Obviously, that doesn’t mean Carney condones currency manipulation. In fact, he spent a fair amount of time yesterday in the House of Commons explaining to Canadian MPs why tinkering with the loonie is simply a bad idea. Canada is committed to freely floating exchange rates, he concluded, and the task at hand is to bring emerging economies on board with this too.

Witness the same line of thinking at work behind the communique released yesterday by G7 countries (Canada, the U.S., the U.K., Japan, Germany, France and Italy). It reads:

We, the G7 Ministers and Governors, reaffirm our longstanding commitment to market determined exchange rates and to consult closely in regard to actions in foreign exchange markets. We reaffirm that our fiscal and monetary policies have been and will remain oriented towards meeting our respective domestic objectives using domestic instruments, and that we will not target exchange rates (…)

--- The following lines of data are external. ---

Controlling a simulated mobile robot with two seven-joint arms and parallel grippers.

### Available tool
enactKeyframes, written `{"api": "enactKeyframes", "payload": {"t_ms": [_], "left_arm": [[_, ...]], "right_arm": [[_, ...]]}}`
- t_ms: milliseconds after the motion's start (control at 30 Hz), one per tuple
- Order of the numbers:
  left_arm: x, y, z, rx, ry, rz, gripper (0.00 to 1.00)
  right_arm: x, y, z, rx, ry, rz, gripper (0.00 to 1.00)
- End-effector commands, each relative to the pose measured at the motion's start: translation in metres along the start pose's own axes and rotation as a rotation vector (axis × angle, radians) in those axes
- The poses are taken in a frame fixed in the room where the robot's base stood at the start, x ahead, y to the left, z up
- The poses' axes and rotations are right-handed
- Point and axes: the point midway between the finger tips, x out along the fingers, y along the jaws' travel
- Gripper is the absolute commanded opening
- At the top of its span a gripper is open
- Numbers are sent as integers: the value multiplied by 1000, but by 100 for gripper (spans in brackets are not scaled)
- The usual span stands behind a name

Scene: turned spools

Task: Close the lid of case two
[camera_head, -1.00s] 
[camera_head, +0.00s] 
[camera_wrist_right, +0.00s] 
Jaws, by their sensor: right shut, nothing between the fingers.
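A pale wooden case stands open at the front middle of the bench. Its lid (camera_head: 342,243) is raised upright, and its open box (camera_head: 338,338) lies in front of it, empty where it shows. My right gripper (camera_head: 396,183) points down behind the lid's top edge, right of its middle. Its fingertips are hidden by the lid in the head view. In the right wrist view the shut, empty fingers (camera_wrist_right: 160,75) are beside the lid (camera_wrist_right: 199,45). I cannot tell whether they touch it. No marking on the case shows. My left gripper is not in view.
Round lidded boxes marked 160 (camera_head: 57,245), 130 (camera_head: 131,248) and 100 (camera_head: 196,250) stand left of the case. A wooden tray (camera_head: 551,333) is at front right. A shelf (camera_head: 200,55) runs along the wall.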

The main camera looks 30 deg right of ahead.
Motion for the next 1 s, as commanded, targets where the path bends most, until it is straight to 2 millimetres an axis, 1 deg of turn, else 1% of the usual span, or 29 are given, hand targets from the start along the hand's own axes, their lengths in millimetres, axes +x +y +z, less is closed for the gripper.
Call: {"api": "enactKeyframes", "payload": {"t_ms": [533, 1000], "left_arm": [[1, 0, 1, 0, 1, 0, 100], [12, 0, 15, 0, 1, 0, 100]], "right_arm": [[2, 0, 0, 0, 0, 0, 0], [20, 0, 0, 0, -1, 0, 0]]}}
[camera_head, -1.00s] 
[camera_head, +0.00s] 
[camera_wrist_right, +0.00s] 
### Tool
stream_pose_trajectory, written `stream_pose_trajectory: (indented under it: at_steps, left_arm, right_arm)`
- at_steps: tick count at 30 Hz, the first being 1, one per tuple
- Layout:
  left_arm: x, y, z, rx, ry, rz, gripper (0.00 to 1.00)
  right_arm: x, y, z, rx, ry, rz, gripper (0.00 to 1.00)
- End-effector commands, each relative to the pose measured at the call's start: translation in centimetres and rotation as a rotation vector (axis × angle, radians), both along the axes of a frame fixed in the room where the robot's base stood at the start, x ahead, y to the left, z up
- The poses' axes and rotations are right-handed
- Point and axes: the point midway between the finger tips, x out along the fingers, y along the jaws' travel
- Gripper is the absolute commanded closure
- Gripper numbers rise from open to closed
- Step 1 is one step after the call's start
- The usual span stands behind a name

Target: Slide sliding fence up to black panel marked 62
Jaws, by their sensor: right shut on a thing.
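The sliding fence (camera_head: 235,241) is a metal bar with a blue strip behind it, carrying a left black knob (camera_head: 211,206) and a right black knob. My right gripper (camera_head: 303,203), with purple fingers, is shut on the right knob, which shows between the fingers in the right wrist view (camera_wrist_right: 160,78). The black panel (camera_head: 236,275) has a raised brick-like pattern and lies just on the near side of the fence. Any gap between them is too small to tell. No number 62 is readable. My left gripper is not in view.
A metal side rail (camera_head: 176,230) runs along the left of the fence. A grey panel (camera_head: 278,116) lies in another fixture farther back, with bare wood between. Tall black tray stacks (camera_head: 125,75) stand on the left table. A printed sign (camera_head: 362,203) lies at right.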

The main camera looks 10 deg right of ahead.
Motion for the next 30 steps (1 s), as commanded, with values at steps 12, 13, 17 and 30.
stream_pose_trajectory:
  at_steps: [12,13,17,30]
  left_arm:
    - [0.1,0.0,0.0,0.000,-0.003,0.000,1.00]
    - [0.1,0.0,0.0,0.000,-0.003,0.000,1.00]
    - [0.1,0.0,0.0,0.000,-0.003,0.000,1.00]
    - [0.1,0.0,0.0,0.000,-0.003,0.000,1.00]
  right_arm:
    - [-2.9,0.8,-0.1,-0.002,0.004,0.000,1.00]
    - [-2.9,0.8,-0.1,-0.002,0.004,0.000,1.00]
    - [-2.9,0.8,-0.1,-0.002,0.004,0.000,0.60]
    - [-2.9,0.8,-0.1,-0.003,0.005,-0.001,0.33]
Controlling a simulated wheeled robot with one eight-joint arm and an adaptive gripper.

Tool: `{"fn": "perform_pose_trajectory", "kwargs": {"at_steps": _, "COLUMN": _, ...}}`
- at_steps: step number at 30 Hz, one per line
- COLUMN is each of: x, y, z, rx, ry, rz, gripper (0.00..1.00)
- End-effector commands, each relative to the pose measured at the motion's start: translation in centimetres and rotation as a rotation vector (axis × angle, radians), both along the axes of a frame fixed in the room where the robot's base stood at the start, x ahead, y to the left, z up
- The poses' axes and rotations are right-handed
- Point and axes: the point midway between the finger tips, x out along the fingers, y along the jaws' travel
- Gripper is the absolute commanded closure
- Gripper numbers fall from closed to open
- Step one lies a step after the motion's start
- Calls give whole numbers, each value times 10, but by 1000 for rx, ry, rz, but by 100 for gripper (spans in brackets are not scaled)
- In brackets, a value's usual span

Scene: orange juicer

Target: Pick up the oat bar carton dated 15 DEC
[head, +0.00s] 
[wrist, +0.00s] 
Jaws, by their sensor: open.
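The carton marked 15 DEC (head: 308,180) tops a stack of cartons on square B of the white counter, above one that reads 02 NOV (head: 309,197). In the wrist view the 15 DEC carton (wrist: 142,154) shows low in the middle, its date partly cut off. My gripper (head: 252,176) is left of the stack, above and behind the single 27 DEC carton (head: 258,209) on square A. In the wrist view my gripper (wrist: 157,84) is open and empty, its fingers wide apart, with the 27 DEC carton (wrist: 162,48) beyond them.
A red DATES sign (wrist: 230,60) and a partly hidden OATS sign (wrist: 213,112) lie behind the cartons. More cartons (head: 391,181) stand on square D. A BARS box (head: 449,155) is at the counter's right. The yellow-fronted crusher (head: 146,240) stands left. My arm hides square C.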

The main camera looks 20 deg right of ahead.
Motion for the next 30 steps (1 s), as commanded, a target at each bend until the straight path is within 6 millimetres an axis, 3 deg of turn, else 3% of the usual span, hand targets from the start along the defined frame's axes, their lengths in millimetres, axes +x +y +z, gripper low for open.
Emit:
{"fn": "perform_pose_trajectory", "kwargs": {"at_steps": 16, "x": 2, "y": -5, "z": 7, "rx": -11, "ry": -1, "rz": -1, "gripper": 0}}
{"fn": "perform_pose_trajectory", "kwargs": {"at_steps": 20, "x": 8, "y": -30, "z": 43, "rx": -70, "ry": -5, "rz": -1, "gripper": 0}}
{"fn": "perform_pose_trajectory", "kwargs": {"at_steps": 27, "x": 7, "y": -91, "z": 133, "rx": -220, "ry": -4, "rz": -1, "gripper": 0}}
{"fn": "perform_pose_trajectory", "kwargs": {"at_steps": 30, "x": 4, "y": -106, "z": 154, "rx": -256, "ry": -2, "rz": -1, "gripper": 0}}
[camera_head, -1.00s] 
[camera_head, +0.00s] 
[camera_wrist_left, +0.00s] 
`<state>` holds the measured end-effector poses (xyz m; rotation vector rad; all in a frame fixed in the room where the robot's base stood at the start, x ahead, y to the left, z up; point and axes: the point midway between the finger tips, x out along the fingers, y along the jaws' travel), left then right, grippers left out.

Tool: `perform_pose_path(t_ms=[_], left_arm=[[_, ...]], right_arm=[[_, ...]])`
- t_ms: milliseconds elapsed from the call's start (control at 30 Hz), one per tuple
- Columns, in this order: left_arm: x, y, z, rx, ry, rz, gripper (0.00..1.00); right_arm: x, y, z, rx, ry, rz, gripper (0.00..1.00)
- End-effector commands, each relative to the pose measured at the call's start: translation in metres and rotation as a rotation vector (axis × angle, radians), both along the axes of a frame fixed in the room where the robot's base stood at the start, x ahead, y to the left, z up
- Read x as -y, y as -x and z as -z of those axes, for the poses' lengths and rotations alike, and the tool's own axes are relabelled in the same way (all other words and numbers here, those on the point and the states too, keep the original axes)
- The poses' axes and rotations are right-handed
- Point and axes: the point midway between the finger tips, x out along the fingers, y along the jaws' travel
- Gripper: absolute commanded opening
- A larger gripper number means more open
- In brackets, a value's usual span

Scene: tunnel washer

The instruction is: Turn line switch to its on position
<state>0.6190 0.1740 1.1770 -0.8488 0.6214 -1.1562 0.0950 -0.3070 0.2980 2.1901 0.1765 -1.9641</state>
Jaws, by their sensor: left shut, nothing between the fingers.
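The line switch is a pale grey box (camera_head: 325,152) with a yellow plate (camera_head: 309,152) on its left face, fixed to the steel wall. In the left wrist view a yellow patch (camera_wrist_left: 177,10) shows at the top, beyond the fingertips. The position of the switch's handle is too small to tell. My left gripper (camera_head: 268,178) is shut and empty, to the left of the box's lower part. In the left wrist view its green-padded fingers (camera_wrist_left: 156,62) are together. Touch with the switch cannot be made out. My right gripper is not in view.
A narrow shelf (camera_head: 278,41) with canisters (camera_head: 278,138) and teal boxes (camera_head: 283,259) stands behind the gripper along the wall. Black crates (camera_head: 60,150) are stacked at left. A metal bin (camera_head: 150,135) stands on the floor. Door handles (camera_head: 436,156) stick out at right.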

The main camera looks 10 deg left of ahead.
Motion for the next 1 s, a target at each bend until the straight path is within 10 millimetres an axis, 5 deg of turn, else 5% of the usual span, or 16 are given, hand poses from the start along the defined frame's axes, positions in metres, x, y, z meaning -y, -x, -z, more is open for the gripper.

Get it? Triggering a currency depreciation is cool, as long as you don’t do it on purpose.

Now, there’s undoubtedly some legitimacy to the rich countries’ argument. After all, most developed economies will need to pursue very stimulative monetary policy for a while longer to continue to support the recovery — and it should be in their right to pursue this important and strictly domestic objective.

But things can get blurry pretty quickly. Recent comments by some Japanese ministers about the depreciation of the yen have triggered alarm bells in the rest of the G7 that Abenomics might be perceived as stealth currency manipulation. The legitimacy of Abe’s plan almost seems to hinge on the ability of the government to avoid mentioning the exchange rate. It’s easy to see how emerging countries could interpret this as another ploy of the West to impose a new double-standard: currency wars are only OK when waged à la Shinzo Abe or à la Ben Bernanke. China and its old-style currency manipulation, on the other hand, deserve a slap on the wrist.

This would be a dangerous misperception. Floating rates are good, and capital controls are bad (and largely ineffective). And a number of advanced economies do need to continue to stick to very stimulative monetary policy for the next little while. But other countries and the markets must continue to believe the intent of such policies isn’t to drive exchange rates. If they believe that, exchange rates will remain relatively stable, and we’ll all be fine.

Convincing emerging economies that they should move toward freer currency markets and, at the same time, put up with the side-effects of temporary monetary stimulus in the West is the tricky task people like Mark Carney face at the G20 meeting tomorrow.